Pip and apt install to different folders already. In the very unlikely event there’s an issue in a container the solution is simple, modify the sys.path. The other 99% of the time avoiding the venv is a win.
Sure it's unlikely, but it happened at least once now, and that's exactly the situation venv is designed to avoid. Pip and apt install to different places (by default/convention), but you end up importing the pip version by default. You can change sys.path to work around it of course... but that's pretty much what virtualenv does anyway. Utilities by default do not change that path which leads to issues like the linked one.

I'm not saying never install globally, just let's keep in mind that this can lead to real issues which may be very surprising / hard to debug once in production. Unless you understand exactly what and how is delivered with every change, defaulting to venv is a safer option.

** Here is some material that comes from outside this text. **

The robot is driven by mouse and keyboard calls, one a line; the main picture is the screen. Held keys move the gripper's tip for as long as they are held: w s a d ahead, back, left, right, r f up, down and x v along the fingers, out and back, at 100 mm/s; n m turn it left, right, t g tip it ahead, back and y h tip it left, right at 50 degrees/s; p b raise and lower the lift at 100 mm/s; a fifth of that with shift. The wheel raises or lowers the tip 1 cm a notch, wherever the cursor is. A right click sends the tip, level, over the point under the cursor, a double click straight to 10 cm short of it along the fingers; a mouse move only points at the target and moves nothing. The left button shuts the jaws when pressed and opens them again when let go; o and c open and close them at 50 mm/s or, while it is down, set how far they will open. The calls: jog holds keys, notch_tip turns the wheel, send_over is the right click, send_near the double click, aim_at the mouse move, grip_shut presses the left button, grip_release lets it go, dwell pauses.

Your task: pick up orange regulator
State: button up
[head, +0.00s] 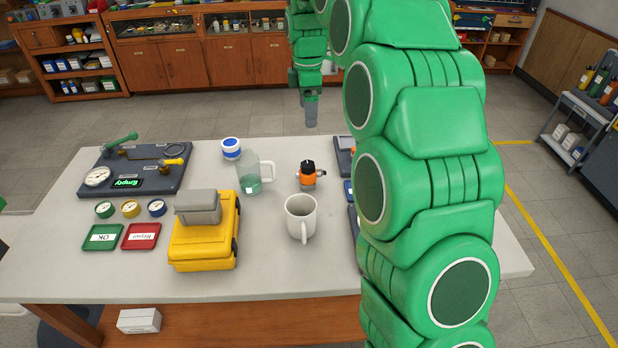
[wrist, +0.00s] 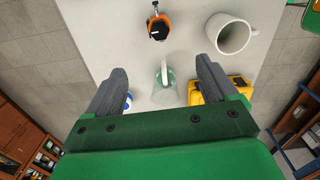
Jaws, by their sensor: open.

Complexity on top of complexity makes things harder to debug in my opinion. I’ve never had trouble debugging library issues and they’ve never happened to me in a container. Even easier is to not mix tools in a container anyway. Less is more.
It can be a tool used as a dependency of your app. And I feel like you can make the same claim about locks. They just introduce complexity and make debugging harder, race condition never happened to me anyway... It's about ensuring edge cases don't bite you when you don't expect it.

If you can prove it doesn't apply, then sure, why not install globally.